Mais avant de rêver plus grand, il fallait remporter un match pas si bien embarqué, et que seules les victoires combinées de Peio et Ronan pouvaient vraisemblablement sauver. Mickaël, est en effet rentré dans une ligne réfutée, en se goinfrant d’une pièce en prise, il semble ne pas pouvoir échapper à un mat qui tend les bras à son adversaire. Mais j’ai suffisamment narré les périples de notre ami, pour que vous ne doutiez d’un retournement de situation. En effet, l’achever n’est pas tâche aisée. Une heure plus tard, le roi blanc, leader du Tour depuis la première étape en C1, a conservé son maillot jaune jusqu’en H3 et tout se jouera sur le contre-la-montre final. Et à la pendule, le sautronnais craque et va finalement donner la partie en un coup alors que les trois pions pour la tour et le roi en vadrouille étaient des compensations suffisantes pour égaliser. 1-1.

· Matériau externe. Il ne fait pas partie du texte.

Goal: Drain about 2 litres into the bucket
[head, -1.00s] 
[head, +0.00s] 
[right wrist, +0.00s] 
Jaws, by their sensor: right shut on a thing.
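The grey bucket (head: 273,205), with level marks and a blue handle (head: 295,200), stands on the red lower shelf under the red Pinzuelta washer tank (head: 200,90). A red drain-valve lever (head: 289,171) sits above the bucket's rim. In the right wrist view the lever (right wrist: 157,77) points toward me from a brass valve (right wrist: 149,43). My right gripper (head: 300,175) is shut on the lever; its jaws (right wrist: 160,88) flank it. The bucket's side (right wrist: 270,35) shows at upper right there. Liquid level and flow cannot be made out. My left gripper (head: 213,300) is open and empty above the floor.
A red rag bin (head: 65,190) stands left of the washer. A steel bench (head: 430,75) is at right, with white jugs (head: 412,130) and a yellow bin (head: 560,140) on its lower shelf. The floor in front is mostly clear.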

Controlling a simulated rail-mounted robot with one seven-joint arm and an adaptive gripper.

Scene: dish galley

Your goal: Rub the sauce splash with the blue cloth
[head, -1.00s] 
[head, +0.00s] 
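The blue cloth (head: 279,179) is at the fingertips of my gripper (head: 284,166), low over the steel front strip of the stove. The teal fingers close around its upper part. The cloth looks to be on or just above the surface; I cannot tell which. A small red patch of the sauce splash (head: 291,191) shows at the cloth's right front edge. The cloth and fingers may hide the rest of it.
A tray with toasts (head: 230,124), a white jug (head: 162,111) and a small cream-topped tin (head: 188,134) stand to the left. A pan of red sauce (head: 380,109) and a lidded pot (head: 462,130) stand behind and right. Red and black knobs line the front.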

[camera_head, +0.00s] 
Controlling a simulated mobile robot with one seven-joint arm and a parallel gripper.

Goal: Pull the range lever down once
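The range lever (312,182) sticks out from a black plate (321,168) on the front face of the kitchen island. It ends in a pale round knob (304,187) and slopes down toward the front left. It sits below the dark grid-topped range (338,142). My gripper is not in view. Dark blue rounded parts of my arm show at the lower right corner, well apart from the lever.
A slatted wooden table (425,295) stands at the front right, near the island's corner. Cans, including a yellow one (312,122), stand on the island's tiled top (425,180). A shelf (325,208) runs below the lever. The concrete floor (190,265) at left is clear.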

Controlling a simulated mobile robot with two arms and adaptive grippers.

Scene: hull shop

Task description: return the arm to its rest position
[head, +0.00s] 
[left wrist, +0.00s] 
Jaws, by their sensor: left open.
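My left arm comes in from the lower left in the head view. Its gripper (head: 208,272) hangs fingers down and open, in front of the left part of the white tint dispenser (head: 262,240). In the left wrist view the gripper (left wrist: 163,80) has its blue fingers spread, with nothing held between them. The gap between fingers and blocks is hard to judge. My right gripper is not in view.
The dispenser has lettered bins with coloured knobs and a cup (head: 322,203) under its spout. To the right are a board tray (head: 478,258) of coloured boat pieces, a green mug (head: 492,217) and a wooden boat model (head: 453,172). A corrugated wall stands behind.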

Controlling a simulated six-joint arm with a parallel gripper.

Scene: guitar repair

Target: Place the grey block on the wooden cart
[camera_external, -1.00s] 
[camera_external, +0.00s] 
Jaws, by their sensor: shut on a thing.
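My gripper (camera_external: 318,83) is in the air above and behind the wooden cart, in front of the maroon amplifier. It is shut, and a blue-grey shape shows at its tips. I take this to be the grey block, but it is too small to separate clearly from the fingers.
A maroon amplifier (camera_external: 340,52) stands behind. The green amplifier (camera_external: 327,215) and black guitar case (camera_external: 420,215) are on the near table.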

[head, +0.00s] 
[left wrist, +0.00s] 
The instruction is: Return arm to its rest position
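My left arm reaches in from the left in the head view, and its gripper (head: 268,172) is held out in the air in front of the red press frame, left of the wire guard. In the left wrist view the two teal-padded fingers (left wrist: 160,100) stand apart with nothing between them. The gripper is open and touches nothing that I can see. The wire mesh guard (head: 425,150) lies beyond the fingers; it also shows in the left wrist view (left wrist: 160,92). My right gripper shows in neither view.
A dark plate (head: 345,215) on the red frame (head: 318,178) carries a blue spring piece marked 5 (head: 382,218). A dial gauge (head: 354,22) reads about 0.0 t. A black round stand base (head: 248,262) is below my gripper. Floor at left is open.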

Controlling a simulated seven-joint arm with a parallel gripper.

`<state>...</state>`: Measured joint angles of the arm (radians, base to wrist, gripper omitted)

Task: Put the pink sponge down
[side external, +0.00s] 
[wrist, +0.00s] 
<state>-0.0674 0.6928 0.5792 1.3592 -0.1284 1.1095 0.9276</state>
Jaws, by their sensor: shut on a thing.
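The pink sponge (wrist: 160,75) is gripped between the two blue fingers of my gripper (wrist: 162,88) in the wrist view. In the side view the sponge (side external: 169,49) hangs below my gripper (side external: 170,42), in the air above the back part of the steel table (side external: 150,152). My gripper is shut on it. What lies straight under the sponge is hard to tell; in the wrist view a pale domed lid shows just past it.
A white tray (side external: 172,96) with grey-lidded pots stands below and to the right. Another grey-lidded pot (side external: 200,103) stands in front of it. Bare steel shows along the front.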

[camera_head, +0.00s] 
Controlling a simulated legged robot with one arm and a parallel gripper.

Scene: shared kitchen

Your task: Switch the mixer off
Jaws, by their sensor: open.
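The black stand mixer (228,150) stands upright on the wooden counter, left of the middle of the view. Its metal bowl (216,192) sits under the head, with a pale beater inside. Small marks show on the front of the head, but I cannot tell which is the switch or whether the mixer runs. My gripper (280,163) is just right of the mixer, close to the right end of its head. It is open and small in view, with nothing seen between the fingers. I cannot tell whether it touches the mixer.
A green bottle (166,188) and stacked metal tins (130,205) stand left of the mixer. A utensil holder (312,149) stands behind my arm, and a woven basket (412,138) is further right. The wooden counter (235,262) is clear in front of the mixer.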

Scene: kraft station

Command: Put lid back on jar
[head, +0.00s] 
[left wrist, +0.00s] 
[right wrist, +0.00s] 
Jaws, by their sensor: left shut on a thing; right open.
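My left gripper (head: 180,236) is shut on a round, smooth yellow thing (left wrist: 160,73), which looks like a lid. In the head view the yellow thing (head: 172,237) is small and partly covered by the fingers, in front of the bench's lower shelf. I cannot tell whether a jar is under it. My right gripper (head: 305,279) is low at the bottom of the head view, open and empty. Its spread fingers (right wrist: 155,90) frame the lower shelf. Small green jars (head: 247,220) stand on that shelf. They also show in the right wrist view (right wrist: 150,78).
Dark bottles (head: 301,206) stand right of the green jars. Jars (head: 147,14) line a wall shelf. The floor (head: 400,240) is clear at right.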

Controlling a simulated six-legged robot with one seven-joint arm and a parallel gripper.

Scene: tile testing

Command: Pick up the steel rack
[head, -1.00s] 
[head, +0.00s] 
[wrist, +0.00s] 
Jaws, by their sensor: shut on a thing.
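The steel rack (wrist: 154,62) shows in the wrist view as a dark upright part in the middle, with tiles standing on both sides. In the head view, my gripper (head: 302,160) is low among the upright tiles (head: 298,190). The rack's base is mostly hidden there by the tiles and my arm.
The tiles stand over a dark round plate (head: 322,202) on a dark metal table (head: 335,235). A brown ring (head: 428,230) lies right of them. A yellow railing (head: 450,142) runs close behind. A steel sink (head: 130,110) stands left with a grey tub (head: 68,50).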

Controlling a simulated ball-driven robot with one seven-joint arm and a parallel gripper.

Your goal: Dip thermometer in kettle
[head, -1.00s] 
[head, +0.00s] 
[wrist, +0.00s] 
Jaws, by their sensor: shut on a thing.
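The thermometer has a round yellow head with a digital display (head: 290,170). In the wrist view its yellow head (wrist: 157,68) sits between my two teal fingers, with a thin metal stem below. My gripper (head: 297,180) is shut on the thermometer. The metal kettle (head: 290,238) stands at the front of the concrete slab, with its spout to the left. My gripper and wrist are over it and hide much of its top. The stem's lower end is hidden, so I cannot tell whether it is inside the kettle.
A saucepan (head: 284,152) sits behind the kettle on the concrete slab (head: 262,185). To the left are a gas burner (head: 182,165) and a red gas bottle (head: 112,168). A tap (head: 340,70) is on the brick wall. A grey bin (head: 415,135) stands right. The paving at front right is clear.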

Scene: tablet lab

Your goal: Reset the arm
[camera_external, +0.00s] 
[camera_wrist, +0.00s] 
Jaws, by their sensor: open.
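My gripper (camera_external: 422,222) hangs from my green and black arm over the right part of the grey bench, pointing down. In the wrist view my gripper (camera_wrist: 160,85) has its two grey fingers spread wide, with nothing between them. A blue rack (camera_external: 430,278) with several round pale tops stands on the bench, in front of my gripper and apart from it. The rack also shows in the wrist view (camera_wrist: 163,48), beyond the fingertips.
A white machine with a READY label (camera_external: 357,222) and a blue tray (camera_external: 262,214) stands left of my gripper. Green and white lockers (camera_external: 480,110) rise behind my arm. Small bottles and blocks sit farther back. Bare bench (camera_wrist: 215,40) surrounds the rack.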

Dans le même temps, Ronan conclut assez calmement son emprise sur la partie, le pion f6 incrusté dans le roque adverse s’avérant bien plus coriace que ses homologues en majorité à l’aile dame, la partie s’achevant même sur une combinaison menant au mat du couloir.

Enfin, Peio, avait plus tôt dans le match déverrouillé une partie lente et sans grande saveur. Un sacrifice de mauvais fou pour deux pions et un roque dévasté, faisait ressurgir les anges d’un passé agressif et tactique qu’il avait connu autrefois. Ses quatre pièces restantes magnifiquement coordonnées comparées aux cinq adverses firent de nombreux dégâts collatéraux. L’objectif premier de mater, s’est ainsi reporté sur les fantassins blancs à l’agonie. Il n’est plus alors question de faire nulle, même pour assurer la victoire. A la fin de la cueillette, c’est cinq pions de plus pour les noirs qui viennent compenser le fou blanc. Une fois veaux, vaches, cochons disparus, faisant place nette aux 6 pions contre Fou et pion en finale, Navrotescu mit fin à sa souffrance 1-3.

Les sucéens se qualifient donc sans trop de frayeurs pour les 1/32èmes de finale de la Coupe de France le 16 Janvier. Avec en tête un objectif clair: gagner tant qu’ils le peuvent, pour faire au moins aussi bien que l’an passé.